YOUR TASK
Look through the material below and count the lines with the string "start". Report only the count.

DATASET SECTION
□ □ □ □ □ □ □
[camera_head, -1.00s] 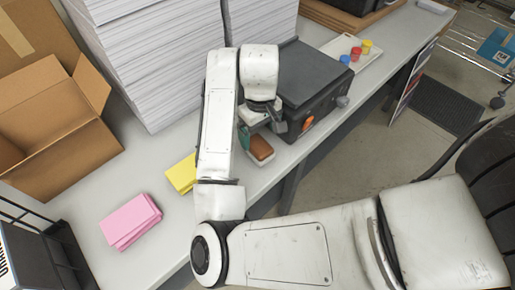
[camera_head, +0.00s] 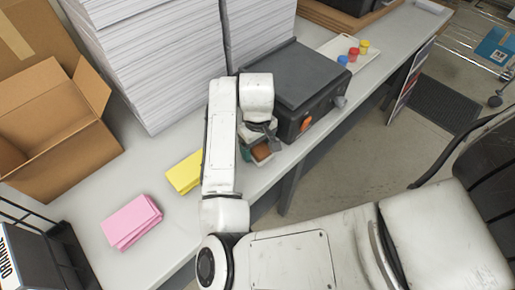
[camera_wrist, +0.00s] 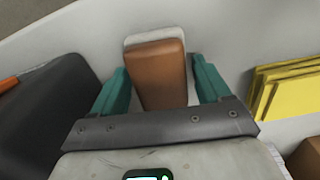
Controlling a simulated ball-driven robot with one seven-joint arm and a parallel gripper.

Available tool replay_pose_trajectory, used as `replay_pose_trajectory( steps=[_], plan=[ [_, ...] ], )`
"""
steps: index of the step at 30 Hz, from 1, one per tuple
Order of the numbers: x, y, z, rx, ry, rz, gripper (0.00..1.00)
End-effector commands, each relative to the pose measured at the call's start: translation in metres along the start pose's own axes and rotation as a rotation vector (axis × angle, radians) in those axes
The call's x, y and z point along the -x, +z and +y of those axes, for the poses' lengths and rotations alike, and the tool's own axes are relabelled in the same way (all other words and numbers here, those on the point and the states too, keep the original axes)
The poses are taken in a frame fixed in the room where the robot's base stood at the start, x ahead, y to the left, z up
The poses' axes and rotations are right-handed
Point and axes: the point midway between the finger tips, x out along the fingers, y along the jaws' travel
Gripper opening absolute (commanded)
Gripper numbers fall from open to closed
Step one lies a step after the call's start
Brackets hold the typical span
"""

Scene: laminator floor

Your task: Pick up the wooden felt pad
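The wooden felt pad (camera_wrist: 158,75) is a brown wooden block with a pale layer beneath it, lying on the grey table. In the wrist view it sits between the two teal fingers of my gripper (camera_wrist: 157,82). The gripper is open, with a narrow gap on the pad's right side and little or no gap on its left. In the head view the pad (camera_head: 262,151) shows partly below my gripper (camera_head: 256,146), near the table's front edge. My gripper hides part of it there.
A dark laminator (camera_head: 300,85) with an orange switch stands close beside my gripper. Yellow pads (camera_head: 184,173) and pink pads (camera_head: 131,222) lie to the left. Tall paper stacks (camera_head: 150,60) and an open cardboard box (camera_head: 50,135) stand behind. The table's front edge is near.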

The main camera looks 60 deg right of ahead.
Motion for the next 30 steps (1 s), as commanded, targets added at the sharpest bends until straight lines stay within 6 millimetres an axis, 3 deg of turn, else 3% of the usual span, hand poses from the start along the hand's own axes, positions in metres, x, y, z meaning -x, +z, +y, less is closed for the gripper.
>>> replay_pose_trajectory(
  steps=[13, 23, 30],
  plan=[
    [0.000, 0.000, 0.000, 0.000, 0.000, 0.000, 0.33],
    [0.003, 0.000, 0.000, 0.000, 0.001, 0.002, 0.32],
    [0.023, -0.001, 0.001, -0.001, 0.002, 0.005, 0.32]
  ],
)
□ □ □ □ □ □ □
WORKED ANSWER
4